Plus crucial encore, le risque croissant des milices séparatistes armées représente une menace sérieuse pour l’unité et la souveraineté des États, en particulier dans un contexte où des liens logistiques et opérationnels se renforcent entre ces milices et des groupes terroristes transfrontaliers cherchant à déstabiliser la région. Les manœuvres « Lion de l’Afrique » s’imposent comme l’un des principaux mécanismes opérationnels de réponse à ces périls. Leur importance ne se limite pas à un simple entraînement conjoint, mais s’étend à la construction d’une capacité de dissuasion collective multilatérale, capable de simuler des scénarios complexes, d’activer des chaînes de commandement et de contrôle communes, et d’offrir un cadre logistique pour le déploiement des troupes dans des environnements opérationnels variés. Cela garantit une réponse militaire rapide et cohérente face à toute aggravation de ces menaces. La réunion principale de planification pour l’édition 2026, qui se tient à Agadir, indique que le Royaume du Maroc et ses alliés, emmenés par les États-Unis, prennent des mesures concrètes pour traduire ce partenariat stratégique en capacités militaires tangibles sur le terrain. Cette mobilisation, qui dépasse le concept de formation traditionnelle, constitue une déclaration pratique d’engagement collectif à maintenir les bases de la sécurité et de la stabilité dans une région où les points de tension se multiplient et les dangers s’intensifient.

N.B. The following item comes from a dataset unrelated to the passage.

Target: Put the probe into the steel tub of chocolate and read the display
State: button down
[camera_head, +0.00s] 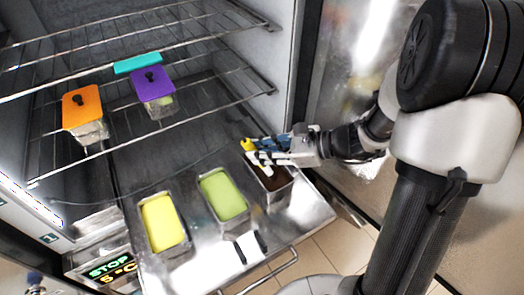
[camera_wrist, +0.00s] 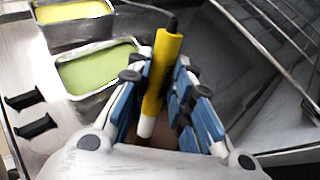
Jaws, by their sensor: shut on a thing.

Dans ce cadre, une planification rigoureuse pour l’intégration des forces à travers divers domaines — terrestre, aérien, maritime, en plus des opérations des forces spéciales et des missions spatiales et cybernétiques émergentes — est mise en œuvre. Cette intégration démontre une compréhension profonde de la nature des menaces actuelles, qui dépassent le cadre traditionnel et nécessitent une réponse globale, multiforme et simultanée.
Face à des menaces transnationales qui ne reconnaissent pas la souveraineté nationale, cet exercice vise spécifiquement à renforcer l’« interopérabilité » entre les forces participantes. Cela inclut l’accès à une capacité intégrée d’échange d’informations, l’unification des procédures tactiques et l’utilisation de systèmes de leadership et de contrôle communs en temps réel, ce qui améliore la préparation opérationnelle pour faire face à des scénarios complexes et changeants, allant de la lutte contre l’insurrection aux guerres hybrides.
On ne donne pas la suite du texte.